Take every line from the listing below that contains "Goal".

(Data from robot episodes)
- - - - - - -
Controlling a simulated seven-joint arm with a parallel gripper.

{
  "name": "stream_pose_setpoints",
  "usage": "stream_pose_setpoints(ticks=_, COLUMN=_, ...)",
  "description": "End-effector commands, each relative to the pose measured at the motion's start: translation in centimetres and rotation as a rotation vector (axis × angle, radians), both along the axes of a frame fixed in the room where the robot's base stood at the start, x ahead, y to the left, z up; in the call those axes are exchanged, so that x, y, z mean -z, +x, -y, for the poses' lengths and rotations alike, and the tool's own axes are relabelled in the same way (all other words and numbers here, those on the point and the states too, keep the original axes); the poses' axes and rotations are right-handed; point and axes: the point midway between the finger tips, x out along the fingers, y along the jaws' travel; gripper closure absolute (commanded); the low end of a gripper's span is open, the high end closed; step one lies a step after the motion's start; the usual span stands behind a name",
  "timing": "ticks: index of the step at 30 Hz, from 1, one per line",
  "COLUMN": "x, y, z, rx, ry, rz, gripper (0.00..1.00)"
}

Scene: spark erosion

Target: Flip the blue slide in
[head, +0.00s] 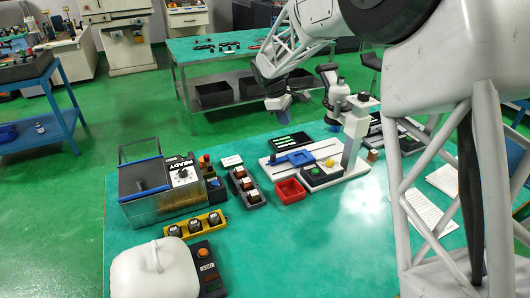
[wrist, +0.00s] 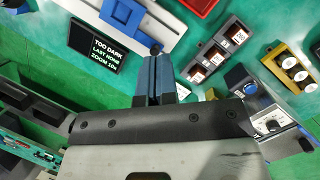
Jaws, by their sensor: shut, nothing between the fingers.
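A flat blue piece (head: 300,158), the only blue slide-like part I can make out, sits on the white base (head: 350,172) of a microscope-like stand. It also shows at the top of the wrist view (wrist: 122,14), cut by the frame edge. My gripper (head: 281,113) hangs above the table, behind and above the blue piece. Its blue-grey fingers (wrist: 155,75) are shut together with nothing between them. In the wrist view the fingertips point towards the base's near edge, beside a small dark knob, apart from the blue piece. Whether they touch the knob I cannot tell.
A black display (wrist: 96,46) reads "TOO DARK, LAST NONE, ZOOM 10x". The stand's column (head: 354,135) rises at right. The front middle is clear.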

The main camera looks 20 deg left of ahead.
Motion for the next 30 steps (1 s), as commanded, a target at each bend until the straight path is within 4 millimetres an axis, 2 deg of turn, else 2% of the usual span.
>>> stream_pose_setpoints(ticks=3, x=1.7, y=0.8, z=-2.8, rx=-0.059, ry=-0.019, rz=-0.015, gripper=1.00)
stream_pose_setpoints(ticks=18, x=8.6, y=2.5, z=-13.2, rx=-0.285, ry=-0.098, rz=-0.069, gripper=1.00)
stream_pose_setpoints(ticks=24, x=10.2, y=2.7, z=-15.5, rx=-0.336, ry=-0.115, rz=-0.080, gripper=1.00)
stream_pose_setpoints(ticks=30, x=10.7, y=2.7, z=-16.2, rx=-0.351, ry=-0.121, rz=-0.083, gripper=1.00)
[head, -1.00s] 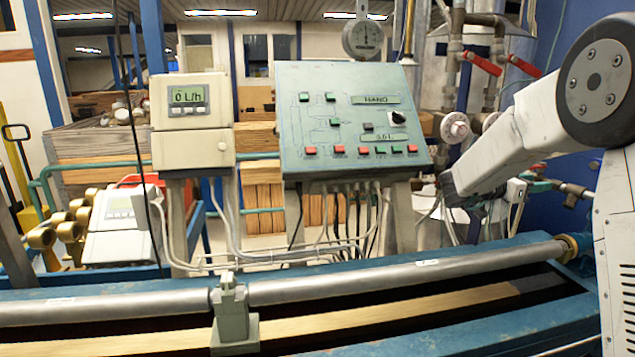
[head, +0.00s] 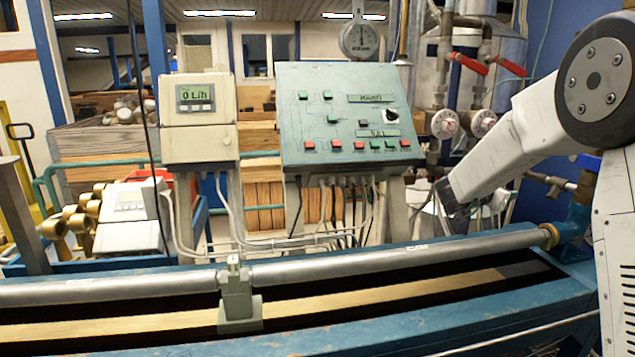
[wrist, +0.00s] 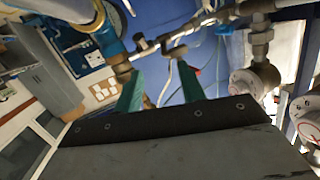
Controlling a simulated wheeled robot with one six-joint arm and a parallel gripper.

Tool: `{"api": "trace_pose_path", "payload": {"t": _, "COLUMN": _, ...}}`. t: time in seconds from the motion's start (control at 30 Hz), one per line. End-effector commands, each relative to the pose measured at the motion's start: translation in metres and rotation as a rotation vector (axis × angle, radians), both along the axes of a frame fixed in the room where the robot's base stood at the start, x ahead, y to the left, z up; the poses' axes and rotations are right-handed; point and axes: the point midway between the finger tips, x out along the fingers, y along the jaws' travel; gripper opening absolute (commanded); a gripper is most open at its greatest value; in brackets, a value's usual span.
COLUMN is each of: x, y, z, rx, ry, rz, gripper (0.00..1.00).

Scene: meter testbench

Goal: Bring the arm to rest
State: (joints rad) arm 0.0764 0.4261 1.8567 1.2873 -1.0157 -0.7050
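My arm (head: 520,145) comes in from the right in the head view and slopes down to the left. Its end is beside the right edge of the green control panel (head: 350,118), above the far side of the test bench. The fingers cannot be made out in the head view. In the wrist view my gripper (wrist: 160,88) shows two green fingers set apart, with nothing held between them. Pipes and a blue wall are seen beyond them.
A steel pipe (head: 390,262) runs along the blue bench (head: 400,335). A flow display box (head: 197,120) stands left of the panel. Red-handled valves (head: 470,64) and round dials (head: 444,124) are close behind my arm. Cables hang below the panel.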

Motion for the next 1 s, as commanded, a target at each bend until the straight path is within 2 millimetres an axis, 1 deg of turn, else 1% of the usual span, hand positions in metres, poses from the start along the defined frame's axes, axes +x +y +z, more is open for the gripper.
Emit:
- - - - - - -
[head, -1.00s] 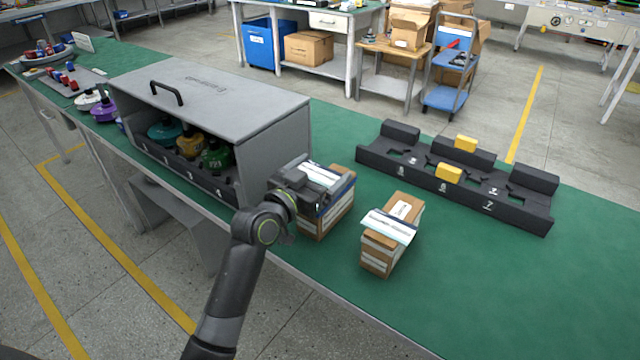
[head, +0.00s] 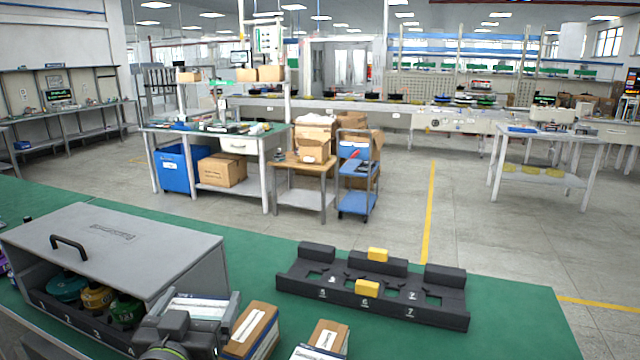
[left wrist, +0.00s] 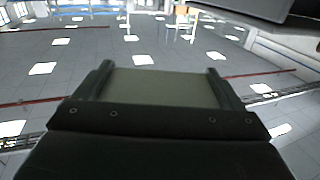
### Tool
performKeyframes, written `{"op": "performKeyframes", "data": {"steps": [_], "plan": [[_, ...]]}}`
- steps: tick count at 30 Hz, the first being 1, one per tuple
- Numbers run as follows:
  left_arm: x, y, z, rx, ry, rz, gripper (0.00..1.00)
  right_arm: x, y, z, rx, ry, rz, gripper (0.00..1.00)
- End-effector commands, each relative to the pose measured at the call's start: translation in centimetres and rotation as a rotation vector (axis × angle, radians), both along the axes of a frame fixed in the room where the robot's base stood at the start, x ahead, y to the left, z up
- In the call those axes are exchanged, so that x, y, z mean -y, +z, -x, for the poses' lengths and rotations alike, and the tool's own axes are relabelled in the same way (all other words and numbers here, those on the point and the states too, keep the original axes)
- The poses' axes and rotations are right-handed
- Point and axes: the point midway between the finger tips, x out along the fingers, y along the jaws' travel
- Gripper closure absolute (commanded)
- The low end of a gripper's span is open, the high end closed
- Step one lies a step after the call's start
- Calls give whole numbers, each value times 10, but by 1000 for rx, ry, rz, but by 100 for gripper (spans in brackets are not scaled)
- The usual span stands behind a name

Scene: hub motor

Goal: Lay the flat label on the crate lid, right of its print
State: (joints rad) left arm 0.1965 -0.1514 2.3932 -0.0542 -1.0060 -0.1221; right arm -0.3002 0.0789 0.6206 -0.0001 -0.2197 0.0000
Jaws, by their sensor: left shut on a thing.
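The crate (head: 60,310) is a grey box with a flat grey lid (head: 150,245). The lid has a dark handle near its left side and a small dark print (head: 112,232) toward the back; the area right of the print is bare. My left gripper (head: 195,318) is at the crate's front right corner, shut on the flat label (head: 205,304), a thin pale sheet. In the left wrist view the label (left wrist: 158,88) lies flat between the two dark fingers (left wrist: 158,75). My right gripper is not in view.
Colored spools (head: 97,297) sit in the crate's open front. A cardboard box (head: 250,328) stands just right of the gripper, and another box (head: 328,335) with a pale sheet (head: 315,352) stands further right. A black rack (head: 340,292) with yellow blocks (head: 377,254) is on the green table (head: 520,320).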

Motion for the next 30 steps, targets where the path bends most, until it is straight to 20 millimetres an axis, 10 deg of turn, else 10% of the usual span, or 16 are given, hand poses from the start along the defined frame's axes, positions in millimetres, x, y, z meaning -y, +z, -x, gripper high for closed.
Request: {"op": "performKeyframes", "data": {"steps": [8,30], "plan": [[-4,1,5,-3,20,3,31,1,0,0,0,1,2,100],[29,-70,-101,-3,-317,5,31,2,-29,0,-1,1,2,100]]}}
- - - - - - -
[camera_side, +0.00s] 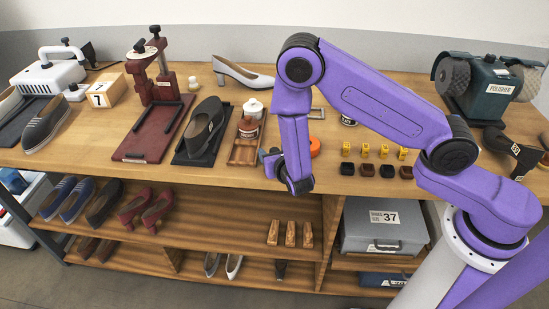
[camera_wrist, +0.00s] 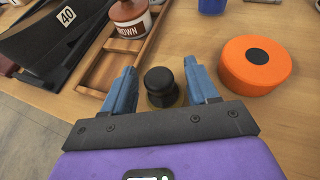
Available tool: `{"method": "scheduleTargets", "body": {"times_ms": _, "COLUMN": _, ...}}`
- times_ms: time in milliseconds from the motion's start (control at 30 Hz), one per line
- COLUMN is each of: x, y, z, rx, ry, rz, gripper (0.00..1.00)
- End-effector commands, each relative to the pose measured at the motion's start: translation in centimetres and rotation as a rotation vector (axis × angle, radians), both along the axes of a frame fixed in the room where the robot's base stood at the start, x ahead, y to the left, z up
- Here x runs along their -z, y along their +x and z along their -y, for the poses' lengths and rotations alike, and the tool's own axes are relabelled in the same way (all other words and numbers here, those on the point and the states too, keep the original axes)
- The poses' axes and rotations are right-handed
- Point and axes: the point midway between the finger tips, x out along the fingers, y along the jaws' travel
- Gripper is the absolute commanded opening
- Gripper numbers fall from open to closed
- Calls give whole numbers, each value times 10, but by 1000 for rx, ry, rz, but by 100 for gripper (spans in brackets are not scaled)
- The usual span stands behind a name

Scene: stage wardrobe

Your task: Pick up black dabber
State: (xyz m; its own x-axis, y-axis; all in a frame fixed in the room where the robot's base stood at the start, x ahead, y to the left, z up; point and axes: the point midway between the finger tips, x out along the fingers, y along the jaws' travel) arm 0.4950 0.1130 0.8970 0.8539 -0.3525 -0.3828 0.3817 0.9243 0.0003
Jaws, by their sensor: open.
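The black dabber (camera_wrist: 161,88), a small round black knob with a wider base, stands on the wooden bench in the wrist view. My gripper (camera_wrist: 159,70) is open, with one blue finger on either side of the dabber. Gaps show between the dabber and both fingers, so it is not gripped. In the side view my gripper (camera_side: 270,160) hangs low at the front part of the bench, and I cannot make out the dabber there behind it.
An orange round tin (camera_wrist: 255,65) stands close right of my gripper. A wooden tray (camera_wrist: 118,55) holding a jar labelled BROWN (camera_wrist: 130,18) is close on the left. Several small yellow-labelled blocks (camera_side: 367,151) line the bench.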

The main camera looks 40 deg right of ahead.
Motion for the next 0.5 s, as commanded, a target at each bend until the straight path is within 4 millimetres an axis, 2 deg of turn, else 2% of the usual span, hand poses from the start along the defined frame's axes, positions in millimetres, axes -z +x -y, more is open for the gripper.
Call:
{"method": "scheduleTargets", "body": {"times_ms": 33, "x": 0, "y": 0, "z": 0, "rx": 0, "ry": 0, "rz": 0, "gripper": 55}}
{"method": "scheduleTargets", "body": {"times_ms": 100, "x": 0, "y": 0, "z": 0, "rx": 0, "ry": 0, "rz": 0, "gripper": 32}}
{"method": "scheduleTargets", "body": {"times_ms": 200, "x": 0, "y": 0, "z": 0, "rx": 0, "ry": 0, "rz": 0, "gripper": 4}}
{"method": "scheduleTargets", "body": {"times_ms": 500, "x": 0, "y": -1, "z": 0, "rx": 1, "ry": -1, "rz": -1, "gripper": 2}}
- - - - - - -
Answer to this problem.
Goal: Bring the arm to rest
Goal: Lay the flat label on the crate lid, right of its print

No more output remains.